The match itself was entertaining. Undertaker's entrance continues to be a special moment given the point Taker is in his career. The Shield hitting the ring before Team Hell No was a good moment. It reinforced Taker's lack of fear and the threat of the three men of the Shield. It also gave Team Hell No's entrance a bit of a boost when they came out to join the match.
The match itself was a very good affair. The pace switched back and forth from fast to slow. The Shield got some long runs of offense, with the faces getting some good hope spots and having their own moments of controlling the affair. Taker looked pretty good in this one, with only a slight bobble on his Old School spot that really didn't matter all that much.
Two final points here: Seth Rollins getting that chance to taunt Undertaker had to be a dream come true. To work with Taker at this point has to be special. Also, Daniel Bryan ended up taking the fall in a bit of a flukey way, so there's a reason to continue on with the story, with or without Undertaker, at least until Extreme Rules.
The Champ Gets a One-Up:
The closing segment was really flat. They built to this throughout the night, and it seems that the lead-up to Mick Foley talking to Ryback felt a bit contrived.
I enjoy seeing Mick Foley on my TV. Last night, though was not Mick's best work. When Mick is off, it's obvious. When he's on, he's great. Last night, Foley just wasn't on and it was noticeable.
Ryback is struggling on the mic live.

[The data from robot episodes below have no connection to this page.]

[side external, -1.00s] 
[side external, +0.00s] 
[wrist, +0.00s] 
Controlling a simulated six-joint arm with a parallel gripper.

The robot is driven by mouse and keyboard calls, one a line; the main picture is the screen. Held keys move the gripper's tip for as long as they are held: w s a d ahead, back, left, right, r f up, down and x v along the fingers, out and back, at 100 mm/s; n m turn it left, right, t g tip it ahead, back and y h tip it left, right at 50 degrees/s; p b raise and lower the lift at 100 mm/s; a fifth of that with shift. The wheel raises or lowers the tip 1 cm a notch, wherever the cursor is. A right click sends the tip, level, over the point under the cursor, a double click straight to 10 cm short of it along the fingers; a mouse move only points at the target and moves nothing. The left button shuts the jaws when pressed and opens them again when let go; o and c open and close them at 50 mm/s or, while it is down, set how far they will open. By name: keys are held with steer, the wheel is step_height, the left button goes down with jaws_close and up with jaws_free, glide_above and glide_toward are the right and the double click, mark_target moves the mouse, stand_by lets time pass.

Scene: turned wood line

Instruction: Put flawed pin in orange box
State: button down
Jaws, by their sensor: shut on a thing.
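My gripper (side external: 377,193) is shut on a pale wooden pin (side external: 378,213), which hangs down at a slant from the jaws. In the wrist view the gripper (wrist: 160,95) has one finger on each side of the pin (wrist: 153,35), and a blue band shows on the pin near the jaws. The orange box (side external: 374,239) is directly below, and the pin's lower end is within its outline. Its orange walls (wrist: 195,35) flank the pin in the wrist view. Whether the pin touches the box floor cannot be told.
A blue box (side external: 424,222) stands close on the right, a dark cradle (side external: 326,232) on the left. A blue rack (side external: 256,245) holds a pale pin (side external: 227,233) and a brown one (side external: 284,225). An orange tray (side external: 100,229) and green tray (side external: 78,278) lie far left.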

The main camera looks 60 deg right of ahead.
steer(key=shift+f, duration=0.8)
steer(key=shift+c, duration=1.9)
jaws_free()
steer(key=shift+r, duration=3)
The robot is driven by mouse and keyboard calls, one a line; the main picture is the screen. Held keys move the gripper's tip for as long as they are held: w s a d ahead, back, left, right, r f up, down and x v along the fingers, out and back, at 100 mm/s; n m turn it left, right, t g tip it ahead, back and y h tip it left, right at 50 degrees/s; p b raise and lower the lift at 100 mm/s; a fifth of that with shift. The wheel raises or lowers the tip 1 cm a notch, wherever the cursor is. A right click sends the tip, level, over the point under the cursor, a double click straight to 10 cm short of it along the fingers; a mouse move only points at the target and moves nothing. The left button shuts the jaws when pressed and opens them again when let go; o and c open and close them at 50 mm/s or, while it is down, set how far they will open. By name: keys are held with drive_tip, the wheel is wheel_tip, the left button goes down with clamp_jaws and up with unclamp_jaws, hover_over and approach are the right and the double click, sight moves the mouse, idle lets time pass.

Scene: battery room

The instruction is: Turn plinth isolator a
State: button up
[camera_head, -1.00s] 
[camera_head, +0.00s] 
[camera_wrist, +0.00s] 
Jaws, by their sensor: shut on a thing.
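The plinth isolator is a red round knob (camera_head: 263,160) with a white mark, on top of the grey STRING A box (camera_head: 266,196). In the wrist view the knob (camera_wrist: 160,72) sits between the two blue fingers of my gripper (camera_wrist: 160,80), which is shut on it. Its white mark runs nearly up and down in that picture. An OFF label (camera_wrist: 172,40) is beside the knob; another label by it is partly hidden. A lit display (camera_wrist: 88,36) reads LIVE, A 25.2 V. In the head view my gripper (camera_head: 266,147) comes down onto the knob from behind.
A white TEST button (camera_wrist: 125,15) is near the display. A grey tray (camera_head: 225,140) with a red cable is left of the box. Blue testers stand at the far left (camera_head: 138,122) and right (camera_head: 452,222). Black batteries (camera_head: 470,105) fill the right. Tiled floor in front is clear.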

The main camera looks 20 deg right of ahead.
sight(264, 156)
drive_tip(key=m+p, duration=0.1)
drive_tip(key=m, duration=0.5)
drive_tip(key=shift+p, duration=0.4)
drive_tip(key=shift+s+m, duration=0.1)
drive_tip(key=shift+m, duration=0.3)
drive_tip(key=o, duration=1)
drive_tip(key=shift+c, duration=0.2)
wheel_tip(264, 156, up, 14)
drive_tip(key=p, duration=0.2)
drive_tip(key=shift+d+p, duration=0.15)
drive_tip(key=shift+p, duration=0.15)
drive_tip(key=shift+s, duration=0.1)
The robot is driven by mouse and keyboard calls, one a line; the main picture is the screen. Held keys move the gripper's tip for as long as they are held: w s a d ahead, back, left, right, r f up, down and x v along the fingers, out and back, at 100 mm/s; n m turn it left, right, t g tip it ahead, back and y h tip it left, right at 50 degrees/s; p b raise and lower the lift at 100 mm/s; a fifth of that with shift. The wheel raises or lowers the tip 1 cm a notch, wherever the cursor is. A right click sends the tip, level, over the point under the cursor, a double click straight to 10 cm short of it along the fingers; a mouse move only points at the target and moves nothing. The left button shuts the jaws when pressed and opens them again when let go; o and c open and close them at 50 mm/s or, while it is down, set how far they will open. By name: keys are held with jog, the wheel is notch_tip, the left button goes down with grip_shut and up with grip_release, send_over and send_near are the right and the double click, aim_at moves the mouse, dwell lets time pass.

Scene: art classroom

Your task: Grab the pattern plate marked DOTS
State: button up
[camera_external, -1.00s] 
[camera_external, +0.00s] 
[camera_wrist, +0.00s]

He did a great job in that pre-tape that he did last week, but last night was not good. He paced a lot, his pausing was a bit awkward, and to add to it he seemed out of breath at times. Combine that with Foley being off, and the two created a segment that fell on its face. Foley couldn't carry Ryback to a better segment.
This was the turning point for The Shield's momentum through last night, too. When they came out to attack Ryback after Cena walked off, it was a good moment. The problem was that Cena came back to the ring and dispatched the three men by himself with a steel chair. That stole some of the momentum the Shield had gotten through the evening.
Cena's chair wielding was silly and not exactly safe. Reigns took a shot to the back of the head as a result. Also, Cena hitting the AA on Ryback wasn't ideal, either. I get it that Cena has to get over once in a while, but he could have afforded to "lose" last night with several weeks to go to Extreme Rules.
- The whole yodeling thing for Antonio Cesaro has begun to put me in the mind of "King Sheamus" from his King of the Ring win. Hopefully, it doesn't hurt him in the long run.
- Remember when Truth was packaged as K-Kwik? Either way, the character just bores me.
- I would like to see Chris Jericho and Dolph Ziggler meet one time on pay per view. Give them a decent amount of time - like 20 or 30 minutes - and drop the baggage of Langston and AJ and let them go. Those two put on a good match last night.
- In that vein, Jericho and Ziggler could do a lot of teaching to new wrestlers, and a few veterans, on the subject of believable near falls.
- The new Daniel Bryan t-shirt: "I Brought Diagrams!"
- It was good to see William Regal on television. I always have enjoyed his work. This was a good use of him too, as it kept Fandango heel even as the fans wanted to sing his theme song.
- While not loud, you could hear the fans singing the Fandango theme. Not sure if that was related to production or they just weren't as interested. The wave was fun, and Jericho played into it well.
- The fact that AJ won the "battle royale" (a match that really didn't click with me) was pretty well telegraphed by her and Dolph's conversation earlier in the show. It does little for me that she gets a title shot as well.